You will use the DBLP10 dataset which you can download from here.

 

Dataset description.

 

The DBLP10 dataset includes publications from computers science conference between 2006 and 2015. Nodes correspond to authors. There is an edge between two authors if they have written an article together.

 

Co-authorship: Data in the form (id1, id2) meaning that author with id1 co-authored an article with author with id2.

 

Authors: Data in the form (id, n) indicating that the author (node) with identifier id has name n.

 

Label: Data in the form (id, c) indicating that author with identifier id wrote a paper at conference c (a node may have multiple labels).

 

Question (1) [models and measurements]

 

Consider the following graphs:

(1) The DBLP10 co-authorship graph,

(2) An Erdos-Renyi random graph with the same number of nodes as DBLP10 graph, and

(3) A graph generated using one of the following alternatives: (a) a Kronecker graph, (b) preferential attachment and copying models, or (c) forest fire. Again the number of nodes of the generated graph should be similar to the number of nodes of DBLP.

 

For these graphs:

(a)   Plot the degree distribution. Produce 5 plots (simple distribution, bins of equal size, bins of exponential size, cumulative, zipf).  All plots should be in log-log scale.

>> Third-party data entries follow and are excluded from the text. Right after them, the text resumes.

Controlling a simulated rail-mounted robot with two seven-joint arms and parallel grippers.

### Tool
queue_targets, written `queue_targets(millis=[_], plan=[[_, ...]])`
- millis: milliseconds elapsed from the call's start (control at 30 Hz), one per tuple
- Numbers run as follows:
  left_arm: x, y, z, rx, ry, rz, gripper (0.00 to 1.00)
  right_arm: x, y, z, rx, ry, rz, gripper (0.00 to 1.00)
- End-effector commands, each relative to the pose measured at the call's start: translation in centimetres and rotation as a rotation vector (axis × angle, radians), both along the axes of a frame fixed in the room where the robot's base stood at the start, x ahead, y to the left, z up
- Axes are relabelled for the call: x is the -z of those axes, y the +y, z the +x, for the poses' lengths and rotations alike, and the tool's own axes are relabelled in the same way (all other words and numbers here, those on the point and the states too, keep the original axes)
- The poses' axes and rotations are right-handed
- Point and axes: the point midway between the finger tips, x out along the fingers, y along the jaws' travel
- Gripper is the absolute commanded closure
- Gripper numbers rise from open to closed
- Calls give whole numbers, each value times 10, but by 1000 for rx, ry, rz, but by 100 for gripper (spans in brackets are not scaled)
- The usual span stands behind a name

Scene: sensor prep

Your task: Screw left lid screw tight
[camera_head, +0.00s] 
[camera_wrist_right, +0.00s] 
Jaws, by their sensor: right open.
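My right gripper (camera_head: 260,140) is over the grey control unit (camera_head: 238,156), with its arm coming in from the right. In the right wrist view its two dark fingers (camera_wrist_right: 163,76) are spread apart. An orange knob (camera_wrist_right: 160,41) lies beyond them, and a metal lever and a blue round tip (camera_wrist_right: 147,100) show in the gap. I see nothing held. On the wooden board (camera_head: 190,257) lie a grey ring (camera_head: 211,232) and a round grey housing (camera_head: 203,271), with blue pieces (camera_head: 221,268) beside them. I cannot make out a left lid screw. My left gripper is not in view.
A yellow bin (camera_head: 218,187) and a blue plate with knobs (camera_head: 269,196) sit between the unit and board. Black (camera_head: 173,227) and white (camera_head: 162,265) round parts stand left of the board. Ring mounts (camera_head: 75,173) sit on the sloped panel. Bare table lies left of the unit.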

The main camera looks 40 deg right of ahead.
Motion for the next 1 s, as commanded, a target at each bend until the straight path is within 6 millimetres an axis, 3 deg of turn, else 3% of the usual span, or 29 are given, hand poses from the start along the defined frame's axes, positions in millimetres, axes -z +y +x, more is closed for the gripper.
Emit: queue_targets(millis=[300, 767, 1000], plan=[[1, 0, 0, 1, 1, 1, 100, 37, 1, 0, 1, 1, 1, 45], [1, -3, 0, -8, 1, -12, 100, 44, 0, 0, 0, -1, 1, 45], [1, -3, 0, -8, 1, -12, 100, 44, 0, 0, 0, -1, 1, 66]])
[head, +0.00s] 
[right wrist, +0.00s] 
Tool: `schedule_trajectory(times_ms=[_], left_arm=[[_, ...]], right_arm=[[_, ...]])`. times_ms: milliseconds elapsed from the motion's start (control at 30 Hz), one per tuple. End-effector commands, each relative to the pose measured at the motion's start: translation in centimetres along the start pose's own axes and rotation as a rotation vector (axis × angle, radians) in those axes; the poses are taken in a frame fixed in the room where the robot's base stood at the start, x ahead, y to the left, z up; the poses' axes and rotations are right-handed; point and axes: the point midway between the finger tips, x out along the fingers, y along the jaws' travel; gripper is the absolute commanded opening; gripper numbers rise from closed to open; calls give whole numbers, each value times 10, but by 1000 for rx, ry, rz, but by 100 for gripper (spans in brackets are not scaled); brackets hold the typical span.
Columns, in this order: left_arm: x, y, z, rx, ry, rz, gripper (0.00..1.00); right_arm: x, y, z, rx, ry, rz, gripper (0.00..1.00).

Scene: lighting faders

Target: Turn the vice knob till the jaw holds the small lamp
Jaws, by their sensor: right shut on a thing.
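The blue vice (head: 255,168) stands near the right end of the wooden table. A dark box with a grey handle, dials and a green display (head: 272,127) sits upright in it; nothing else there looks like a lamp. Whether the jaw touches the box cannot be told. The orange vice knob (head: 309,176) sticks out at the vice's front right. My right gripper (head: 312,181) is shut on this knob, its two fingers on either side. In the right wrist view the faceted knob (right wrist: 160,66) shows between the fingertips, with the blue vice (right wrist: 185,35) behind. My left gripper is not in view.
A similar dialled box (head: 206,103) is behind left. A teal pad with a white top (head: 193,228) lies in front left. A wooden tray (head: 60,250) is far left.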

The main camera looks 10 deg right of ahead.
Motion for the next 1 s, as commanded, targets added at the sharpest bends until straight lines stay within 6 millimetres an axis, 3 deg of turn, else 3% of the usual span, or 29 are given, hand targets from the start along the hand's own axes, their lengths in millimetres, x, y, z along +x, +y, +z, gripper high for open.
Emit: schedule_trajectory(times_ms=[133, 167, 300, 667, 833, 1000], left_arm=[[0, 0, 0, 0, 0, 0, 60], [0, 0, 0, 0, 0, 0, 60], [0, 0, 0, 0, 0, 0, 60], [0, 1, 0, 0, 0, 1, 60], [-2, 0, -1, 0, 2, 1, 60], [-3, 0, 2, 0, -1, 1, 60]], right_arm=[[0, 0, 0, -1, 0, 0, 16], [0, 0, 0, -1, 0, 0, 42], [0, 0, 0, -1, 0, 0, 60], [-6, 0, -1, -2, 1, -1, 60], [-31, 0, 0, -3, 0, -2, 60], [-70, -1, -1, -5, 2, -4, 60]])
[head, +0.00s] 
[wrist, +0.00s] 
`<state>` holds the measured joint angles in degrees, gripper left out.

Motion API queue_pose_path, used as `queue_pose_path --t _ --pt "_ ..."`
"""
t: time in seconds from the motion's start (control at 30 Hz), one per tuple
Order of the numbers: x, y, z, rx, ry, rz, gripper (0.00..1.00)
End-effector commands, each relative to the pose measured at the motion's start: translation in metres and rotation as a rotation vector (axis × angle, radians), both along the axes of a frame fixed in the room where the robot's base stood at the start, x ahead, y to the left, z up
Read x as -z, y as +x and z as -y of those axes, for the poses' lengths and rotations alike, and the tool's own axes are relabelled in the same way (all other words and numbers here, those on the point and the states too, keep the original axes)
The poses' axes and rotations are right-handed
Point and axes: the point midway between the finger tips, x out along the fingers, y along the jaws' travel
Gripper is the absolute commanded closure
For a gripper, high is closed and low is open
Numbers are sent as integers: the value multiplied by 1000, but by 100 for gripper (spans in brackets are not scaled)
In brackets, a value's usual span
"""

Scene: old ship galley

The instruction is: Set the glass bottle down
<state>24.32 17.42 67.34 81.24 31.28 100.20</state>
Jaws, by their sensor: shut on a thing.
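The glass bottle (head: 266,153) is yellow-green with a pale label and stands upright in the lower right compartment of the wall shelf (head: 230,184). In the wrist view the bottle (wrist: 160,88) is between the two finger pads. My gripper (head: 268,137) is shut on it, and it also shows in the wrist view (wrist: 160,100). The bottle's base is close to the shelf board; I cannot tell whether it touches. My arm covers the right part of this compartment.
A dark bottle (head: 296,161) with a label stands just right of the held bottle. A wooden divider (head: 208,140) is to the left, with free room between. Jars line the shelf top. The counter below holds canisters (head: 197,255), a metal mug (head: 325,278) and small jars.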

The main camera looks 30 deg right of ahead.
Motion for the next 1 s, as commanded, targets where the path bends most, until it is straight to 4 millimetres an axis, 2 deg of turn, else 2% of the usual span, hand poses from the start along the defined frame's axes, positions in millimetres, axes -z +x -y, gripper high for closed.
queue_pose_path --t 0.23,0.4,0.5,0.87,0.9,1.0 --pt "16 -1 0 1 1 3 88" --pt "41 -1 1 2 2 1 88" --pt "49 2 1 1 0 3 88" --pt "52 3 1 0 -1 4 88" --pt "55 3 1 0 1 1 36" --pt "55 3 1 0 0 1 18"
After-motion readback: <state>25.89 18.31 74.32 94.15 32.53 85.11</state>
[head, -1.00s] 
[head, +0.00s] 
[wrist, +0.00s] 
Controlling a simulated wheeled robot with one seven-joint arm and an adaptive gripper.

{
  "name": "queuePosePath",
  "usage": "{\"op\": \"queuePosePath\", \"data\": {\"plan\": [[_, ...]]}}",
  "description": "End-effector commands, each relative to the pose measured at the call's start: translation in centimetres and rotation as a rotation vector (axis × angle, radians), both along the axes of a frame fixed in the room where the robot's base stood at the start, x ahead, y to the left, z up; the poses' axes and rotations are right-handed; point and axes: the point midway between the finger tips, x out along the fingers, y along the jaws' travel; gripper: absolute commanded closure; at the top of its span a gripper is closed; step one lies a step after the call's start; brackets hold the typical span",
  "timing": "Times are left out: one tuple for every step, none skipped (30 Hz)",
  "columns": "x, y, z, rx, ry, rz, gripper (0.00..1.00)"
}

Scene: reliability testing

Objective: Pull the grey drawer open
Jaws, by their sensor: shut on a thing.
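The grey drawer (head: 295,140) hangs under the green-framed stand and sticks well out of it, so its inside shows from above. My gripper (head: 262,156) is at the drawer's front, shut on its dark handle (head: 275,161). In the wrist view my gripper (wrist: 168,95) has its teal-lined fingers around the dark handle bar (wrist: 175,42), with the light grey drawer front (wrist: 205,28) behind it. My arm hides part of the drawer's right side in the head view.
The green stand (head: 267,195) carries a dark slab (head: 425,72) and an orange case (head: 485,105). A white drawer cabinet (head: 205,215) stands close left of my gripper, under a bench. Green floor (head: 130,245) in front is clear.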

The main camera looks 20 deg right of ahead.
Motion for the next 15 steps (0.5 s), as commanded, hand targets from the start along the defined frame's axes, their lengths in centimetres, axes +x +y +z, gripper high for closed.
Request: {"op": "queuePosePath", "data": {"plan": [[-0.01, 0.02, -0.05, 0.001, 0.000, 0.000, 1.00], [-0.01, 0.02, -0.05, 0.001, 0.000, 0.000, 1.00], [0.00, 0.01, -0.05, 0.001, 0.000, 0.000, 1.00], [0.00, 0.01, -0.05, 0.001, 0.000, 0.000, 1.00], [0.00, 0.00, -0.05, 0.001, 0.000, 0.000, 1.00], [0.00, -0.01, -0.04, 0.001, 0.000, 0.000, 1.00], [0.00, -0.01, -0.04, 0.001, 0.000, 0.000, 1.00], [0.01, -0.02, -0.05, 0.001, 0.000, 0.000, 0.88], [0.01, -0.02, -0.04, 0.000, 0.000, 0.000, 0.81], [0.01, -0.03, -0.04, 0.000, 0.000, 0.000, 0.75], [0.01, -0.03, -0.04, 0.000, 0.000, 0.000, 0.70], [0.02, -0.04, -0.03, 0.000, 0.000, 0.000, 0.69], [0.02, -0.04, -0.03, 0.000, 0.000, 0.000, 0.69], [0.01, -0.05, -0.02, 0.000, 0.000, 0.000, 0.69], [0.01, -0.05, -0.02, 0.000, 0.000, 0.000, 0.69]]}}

(b)   Report the effective diameter.

(c)    Report the clustering co-efficient.

 

Questions (2) [homophily]

 

Use the labels of the authors in the co-authorship to study the homophily of the DBLP10 co-authorship graph.  Devise your own methodology for measuring homophily and describe it in your report.

 

Questions (3) [clustering]

 

(a) Apply clustering on the co-authorship graph. Report the number of clusters, information about their size and the name of the authors in the largest cluster. Also, evaluate the quality of clusters using the metrics described in class. You can use any of the clustering algorithms we presented in class. If necessary, experiment with different number of clusters.

 

(b) Use the labels of the authors to evaluate the homogeneity of the clusters. Devise your own metric for this, and describe it in the report.